Este artículo cuenta la historia real de un alumno que salvó a las profesoras de continuar haciendo el ridículo. El niño presentaba comportamientos ciertamente disruptivos: se tiraba al suelo; golpeaba a sus compañeros y cursando en 3 de primaria presentaba ya un retraso académico de más de un curso. Cuando las profesoras le corregían el panorama era desalentador: también se tiraba al suelo y su comunicación era pobre. A veces, incluso mordía a las profesoras, les gritaba y golpeaba y toda comunicación resultaba infructuosa.
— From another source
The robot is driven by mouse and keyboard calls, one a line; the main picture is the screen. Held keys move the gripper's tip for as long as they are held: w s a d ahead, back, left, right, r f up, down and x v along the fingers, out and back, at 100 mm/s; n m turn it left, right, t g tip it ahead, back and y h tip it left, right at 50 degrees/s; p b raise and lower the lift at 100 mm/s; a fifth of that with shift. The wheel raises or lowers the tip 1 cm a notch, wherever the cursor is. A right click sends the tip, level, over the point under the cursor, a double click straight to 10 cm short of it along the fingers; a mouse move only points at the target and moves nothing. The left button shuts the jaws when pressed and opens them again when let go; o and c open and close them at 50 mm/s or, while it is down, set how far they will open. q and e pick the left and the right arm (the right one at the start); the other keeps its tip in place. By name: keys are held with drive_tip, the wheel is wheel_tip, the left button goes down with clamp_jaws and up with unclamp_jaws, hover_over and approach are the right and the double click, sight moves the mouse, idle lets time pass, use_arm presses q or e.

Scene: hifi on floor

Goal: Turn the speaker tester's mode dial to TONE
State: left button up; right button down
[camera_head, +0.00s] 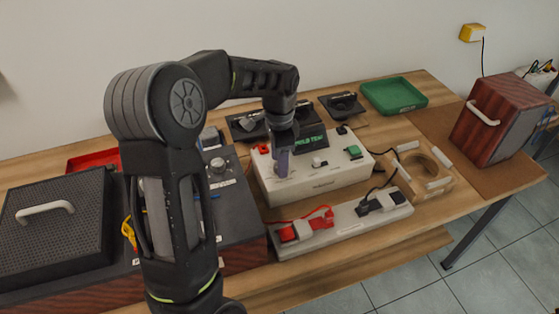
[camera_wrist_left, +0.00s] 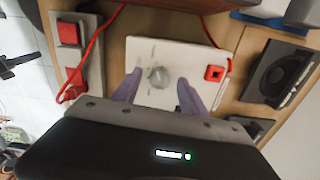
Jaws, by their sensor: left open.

En el ámbito educativo, resulta muy frecuente escuchar que estos comportamientos son intolerables. Que a uno no le pagan para recibir mordiscos o arañazos de los alumnos. Las profesoras reportaban que ellas no dejaban de comunicarse, aunque ciertamente las ilusiones se iban desvaneciendo. A preguntas de ¿por qué muerdes? o ¿te parece bien morder? solo encontraban pataleos.
Estas profesoras hicieron la formación de Acompañando el Crecimiento, y al cierre del primer año de formación no constataban progreso en la relación con el niño. La invitación a no centrarse en el problema, sino en la persona no encontró mucha acogida inicial. No por rechazo, sino por no saber qué significaba aquello. En nuestra propuesta no damos recetas, solo criterios y son los docentes los que tienen que decidir qué hacer.
Al acabar el segundo año encontraron un cambio muy notable. Las profesoras empezaron a preguntar buscando otros objetivos. Ya no se focalizaban en el comportamiento del niño, sino en la persona del niño. Ya no querían cambiar su comportamiento, sino saber qué le pasa. Querían conocer qué vivía el niño por dentro. Empezaron a introducir preguntas tan sencillas como: ¿Cómo te encuentras?, ¿qué me quieres decir?, ¿qué estabas pensando?, ¿necesitas algo de mí? Preguntas sencillas y al alcance de cualquiera, pero que muestran un interés claro y decidido por conocer la vida interior del niño. El interés se huele. La misma pregunta con intereses distintos despierta experiencias distintas. La intención es evaluada por el otro en función de muchos elementos de comunicación verbal y no verbal. Decir que la intención se huele es una forma de decir que el otro «percibe rápidamente» desde dónde y con qué pretensiones dialogamos. Un interés sincero que surgía del propio interior de las profesoras.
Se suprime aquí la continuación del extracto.